Obviously such definitions depend on the domain within which we are working; you might think that ATHENE is an ananagram, whereas any chemist would quickly produce ETHANE. One possible domain would be the entire English language, but this could lead to some problems. One could restrict the domain to, say, Music, in which case SCALE becomes a relative ananagram (LACES is not in the same domain) but NOTE is not since it can produce TONE.

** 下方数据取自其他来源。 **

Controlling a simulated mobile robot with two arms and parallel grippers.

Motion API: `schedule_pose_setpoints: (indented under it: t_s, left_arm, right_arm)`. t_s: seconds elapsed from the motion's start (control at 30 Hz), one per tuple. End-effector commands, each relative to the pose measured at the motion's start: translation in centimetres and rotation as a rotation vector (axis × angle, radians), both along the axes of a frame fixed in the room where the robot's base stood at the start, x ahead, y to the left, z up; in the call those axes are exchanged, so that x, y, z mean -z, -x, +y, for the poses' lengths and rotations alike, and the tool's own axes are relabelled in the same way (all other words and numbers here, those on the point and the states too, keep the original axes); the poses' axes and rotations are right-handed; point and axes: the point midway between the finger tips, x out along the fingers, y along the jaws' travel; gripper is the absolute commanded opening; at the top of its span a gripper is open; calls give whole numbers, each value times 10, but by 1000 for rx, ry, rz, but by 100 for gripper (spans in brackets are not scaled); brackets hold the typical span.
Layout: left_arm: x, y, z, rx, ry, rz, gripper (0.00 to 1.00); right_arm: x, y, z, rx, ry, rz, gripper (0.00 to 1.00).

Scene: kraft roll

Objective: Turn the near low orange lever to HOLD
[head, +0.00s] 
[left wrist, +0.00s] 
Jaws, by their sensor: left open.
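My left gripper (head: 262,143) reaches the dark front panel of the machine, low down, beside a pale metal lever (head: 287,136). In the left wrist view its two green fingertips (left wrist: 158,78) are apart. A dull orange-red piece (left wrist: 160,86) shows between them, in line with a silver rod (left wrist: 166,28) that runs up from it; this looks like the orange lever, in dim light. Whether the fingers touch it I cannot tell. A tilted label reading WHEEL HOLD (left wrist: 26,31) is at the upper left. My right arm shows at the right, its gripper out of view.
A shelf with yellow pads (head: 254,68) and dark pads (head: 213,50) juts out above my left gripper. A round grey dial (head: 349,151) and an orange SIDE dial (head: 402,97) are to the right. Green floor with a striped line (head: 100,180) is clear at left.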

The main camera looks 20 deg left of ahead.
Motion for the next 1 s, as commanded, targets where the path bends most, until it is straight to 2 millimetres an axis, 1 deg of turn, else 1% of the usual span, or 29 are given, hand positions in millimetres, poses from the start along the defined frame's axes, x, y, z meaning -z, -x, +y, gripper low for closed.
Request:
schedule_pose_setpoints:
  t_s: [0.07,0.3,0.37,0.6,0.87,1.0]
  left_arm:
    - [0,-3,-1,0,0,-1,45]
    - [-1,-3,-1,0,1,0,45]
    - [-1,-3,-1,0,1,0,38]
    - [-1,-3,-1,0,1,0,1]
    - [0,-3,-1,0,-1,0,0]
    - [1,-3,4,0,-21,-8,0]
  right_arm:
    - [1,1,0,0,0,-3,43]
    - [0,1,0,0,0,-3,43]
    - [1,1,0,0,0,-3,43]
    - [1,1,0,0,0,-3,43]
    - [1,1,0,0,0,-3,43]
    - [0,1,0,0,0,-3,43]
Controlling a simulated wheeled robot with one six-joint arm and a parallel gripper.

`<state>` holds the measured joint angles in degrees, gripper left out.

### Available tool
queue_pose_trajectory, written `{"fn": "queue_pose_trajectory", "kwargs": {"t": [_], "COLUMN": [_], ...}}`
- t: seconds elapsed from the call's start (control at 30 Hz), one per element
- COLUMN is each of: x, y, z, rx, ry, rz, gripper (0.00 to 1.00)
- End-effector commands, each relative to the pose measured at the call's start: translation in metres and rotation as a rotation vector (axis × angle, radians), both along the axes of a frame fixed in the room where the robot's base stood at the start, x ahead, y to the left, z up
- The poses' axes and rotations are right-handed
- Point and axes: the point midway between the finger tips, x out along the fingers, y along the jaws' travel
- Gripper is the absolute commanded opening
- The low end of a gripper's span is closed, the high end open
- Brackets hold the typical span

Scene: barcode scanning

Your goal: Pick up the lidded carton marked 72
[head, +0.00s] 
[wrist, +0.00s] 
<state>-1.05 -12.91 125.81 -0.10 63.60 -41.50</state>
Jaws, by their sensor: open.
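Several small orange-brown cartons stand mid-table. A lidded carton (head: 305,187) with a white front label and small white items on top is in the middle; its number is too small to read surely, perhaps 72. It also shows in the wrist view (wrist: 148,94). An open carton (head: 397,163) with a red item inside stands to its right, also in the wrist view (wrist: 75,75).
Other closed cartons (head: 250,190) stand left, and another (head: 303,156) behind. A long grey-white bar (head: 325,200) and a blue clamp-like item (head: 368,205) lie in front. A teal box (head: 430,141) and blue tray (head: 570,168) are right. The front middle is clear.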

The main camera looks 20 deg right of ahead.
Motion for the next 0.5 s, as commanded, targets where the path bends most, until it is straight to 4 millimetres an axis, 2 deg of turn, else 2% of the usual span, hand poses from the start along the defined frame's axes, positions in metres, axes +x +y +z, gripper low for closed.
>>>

Write a program that will read in the dictionary of a restricted domain and determine the relative ananagrams. Note that single letter words are, ipso facto, relative ananagrams since they cannot be ``rearranged'' at all. The dictionary will contain no more than 1000 words.

Input

Input will consist of a series of lines. No line will be more than 80 characters long, but may contain any number of words. Words consist of up to 20 upper and/or lower case letters, and will not be broken across lines. Spaces may appear freely around words, and at least one space separates multiple words on the same line. Note that words that contain the same letters but of differing case are considered to be anagrams of each other, thus tIeD and EdiT are anagrams. The file will be terminated by a line consisting of a single #.

Output

Output will consist of a series of lines. Each line will consist of a single word that is a relative ananagram in the input dictionary. Words must be output in lexicographic (case-sensitive) order. There will always be at least one relative ananagram.

Sample input

ladder came tape soon leader acme RIDE lone Dreis peat
 ScAlE orb  eye  Rides dealer  NotE derail LaCeS  drIed
noel dire Disk mace Rob dries
#

Sample output

Disk
NotE
derail
drIed
eye
ladder
soon

_____________________________________________________________________________

题目大意：输入一段话 然后输出重排后没有重复的单词。

这道题紫书上面有 看了之后按照自己的思路写了一遍，大概思路就是先把每一个单词标准化（就是不分大小写，按字典序排列），然后通过map容器存下来，如过map对应的值为一，就证明已经有了，就把map的值变为零，然后遍历一下map为一的元素，存到vector里面，然后排序输出就行了

有个需要注意的技巧，用三个数组来保存输入时的单词，标准化的单词，以及要输出的单词（这里不能去确定数组的大小 所以选择用vector）

下面是ac代码

#include<cstdio>
#include<map>
#include<vector>
#include<algorithm>
#include<string.h>
#include<iostream>
using namespace std;
map<string,int>q;
vector<string>s,ss;
string bzh(string sss)//单词的标准化
{
    int len=sss.length();
    for(int i=0;i<len;i++)
    {
        if(sss[i]>='A'&&sss[i]<='Z')
            sss[i]+=32;

    }
    sort(sss.begin(),sss.end());
    return sss;
}
int main()
{
    string s1;
    while(cin>>s1)
    {
        if(s1[0]=='#')
            break;
        s.push_back(s1);
        s1=bzh(s1);
        if(!q.count(s1))
            q[s1]=0;
        q[s1]++;
    }
    for(int i=0;i<s.size();i++)
    {
        if(q[bzh(s[i])]==1)
        {
            ss.push_back(s[i]);
        }
    }
    sort(ss.begin(),ss.end());
    for(int i=0;i<ss.size();i++)
        cout<<ss[i]<<endl;
    return 0;
}